>> BEGIN Input records
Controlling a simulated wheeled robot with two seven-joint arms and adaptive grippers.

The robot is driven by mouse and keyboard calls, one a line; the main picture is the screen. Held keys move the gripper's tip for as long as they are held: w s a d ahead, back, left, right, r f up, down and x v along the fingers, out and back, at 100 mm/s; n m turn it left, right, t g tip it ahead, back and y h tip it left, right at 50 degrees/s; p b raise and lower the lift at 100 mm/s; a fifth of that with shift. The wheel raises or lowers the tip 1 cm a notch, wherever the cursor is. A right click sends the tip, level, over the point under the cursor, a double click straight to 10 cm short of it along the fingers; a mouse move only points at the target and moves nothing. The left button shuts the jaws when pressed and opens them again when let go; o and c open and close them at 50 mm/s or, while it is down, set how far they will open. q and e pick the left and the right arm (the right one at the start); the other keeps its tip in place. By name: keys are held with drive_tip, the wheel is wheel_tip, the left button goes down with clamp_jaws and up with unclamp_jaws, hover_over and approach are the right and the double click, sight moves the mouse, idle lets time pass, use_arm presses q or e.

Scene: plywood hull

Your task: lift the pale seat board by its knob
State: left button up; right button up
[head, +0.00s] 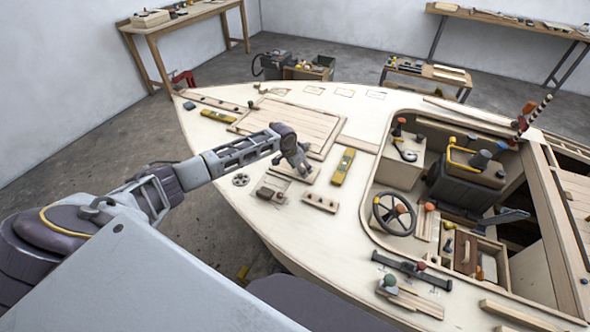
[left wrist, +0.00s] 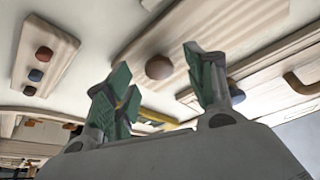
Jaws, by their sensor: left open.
>> END Input records
>> BEGIN Input records
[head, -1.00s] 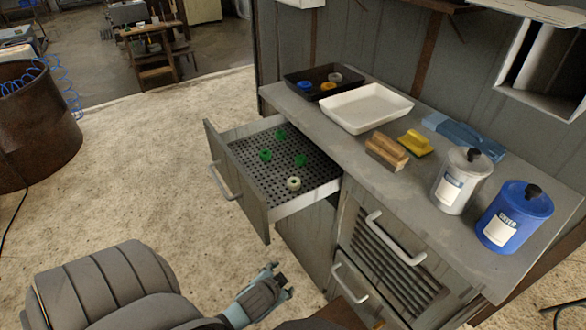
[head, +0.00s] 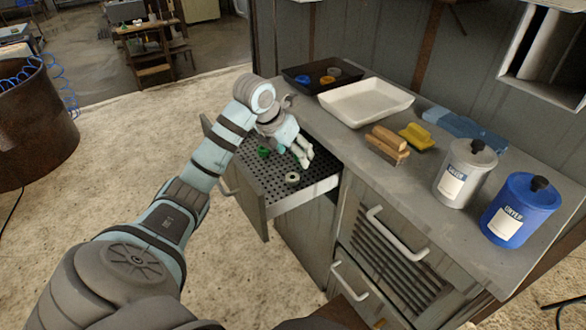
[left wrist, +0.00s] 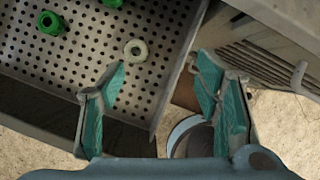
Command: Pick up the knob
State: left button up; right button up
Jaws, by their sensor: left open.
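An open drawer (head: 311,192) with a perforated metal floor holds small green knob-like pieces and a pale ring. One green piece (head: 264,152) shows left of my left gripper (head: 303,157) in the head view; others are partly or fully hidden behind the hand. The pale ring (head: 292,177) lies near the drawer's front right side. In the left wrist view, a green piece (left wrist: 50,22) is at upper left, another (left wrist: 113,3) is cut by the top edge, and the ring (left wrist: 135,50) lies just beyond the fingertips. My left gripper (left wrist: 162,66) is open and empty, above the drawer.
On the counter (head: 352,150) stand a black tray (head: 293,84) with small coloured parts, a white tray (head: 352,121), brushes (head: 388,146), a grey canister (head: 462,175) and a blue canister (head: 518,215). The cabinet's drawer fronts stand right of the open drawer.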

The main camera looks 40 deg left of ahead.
>> END Input records
## [Requirement]
Scan the records above for the string "lift", then report every line that contains it.

## [The solution]
The robot is driven by mouse and keyboard calls, one a line; the main picture is the screen. Held keys move the gripper's tip for as long as they are held: w s a d ahead, back, left, right, r f up, down and x v along the fingers, out and back, at 100 mm/s; n m turn it left, right, t g tip it ahead, back and y h tip it left, right at 50 degrees/s; p b raise and lower the lift at 100 mm/s; a fifth of that with shift. The wheel raises or lowers the tip 1 cm a notch, wherever the cursor is. A right click sends the tip, level, over the point under the cursor, a double click straight to 10 cm short of it along the fingers; a mouse move only points at the target and moves nothing. The left button shuts the jaws when pressed and opens them again when let go; o and c open and close them at 50 mm/s or, while it is down, set how far they will open. q and e pick the left and the right arm (the right one at the start); the other keeps its tip in place. By name: keys are held with drive_tip, the wheel is wheel_tip, the left button goes down with clamp_jaws and up with unclamp_jaws, hover_over and approach are the right and the double click, sight moves the mouse, idle lets time pass, use_arm presses q or e.
Your task: lift the pale seat board by its knob

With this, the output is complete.